MATERIAL:
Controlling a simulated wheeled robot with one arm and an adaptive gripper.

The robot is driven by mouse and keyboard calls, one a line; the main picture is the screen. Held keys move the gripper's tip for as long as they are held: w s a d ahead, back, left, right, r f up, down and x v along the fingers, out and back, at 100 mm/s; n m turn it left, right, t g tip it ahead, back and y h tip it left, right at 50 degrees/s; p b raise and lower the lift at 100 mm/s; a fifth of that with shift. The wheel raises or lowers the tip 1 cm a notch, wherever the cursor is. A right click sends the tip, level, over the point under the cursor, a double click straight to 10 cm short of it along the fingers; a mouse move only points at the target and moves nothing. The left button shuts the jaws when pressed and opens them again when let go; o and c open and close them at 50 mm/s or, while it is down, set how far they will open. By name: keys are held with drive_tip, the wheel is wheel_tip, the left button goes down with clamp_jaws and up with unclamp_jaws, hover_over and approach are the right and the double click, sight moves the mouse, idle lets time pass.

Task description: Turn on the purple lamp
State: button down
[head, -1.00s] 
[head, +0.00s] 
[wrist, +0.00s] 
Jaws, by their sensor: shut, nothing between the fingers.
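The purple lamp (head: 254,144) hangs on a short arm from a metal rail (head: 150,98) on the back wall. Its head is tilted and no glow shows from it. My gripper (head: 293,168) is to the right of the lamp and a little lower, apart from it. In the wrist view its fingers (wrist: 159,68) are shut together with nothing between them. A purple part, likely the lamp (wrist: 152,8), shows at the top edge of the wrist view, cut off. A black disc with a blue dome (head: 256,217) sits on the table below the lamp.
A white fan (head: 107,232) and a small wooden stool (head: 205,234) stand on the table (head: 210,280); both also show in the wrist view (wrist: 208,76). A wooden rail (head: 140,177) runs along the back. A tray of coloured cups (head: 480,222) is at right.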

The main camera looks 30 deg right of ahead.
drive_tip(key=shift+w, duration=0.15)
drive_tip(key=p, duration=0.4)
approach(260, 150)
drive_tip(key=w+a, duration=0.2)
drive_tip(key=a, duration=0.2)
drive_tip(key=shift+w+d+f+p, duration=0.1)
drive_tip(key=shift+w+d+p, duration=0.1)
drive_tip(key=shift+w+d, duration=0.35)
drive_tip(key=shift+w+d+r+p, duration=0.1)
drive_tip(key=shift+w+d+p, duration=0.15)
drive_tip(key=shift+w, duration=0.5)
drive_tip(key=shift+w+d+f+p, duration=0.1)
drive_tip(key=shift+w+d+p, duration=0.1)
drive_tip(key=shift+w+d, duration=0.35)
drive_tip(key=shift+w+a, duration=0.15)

---

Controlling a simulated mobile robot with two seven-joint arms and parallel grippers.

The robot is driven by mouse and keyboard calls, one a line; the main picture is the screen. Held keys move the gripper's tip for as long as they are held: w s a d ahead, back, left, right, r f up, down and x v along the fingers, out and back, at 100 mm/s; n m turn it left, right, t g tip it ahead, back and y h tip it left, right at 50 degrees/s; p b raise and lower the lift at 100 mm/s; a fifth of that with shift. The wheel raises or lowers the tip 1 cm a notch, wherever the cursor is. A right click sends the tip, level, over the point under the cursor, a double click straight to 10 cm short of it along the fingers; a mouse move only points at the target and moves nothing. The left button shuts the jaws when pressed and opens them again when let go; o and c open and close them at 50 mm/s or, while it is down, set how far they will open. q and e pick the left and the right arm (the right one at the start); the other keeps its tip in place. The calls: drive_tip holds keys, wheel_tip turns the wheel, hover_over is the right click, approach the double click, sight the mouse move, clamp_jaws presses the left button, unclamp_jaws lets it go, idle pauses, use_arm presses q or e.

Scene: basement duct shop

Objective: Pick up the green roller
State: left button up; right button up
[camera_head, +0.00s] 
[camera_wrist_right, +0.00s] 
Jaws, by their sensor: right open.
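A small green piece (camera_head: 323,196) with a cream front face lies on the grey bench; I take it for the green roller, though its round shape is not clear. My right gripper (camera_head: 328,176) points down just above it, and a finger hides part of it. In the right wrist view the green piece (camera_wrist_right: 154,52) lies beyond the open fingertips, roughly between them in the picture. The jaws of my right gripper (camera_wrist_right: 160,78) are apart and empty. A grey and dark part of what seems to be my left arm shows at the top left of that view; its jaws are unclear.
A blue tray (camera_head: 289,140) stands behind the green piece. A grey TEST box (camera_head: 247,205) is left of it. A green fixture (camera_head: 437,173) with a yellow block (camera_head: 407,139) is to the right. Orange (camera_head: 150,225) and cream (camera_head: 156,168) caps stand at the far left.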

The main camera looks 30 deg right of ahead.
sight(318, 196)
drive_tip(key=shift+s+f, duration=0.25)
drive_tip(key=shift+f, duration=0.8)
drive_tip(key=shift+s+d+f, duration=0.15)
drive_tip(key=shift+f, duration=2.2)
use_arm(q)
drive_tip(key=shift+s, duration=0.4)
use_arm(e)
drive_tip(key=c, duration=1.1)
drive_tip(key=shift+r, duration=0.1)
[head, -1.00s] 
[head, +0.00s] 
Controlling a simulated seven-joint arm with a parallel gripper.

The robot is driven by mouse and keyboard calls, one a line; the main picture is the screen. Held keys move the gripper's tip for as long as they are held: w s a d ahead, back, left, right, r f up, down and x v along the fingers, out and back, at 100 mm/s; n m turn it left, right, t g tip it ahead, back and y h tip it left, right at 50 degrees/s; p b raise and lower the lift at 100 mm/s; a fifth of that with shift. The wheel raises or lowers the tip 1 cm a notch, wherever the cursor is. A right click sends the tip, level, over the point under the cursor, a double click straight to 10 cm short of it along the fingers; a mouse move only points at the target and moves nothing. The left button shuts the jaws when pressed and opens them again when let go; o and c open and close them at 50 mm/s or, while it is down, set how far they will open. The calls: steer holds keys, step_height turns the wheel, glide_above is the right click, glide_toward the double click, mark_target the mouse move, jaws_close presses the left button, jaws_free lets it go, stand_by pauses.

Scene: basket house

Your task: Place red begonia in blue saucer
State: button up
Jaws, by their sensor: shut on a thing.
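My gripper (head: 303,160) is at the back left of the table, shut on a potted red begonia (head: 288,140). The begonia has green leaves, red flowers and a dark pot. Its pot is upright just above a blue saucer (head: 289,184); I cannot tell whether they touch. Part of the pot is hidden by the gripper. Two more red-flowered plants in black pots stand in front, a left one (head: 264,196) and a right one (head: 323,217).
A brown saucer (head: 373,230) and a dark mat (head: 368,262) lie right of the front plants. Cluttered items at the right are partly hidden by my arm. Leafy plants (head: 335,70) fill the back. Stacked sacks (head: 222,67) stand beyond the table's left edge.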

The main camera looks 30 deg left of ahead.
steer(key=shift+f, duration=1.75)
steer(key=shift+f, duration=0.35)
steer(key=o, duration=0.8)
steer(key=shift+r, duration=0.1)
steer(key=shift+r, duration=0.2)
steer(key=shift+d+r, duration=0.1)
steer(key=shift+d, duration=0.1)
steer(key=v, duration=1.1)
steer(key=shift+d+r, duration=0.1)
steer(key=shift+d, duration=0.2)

WHAT IS REQUIRED:
Count every line above that holds the string "Scene" and give the total, nothing more.

COMPLETED EXERCISE:
2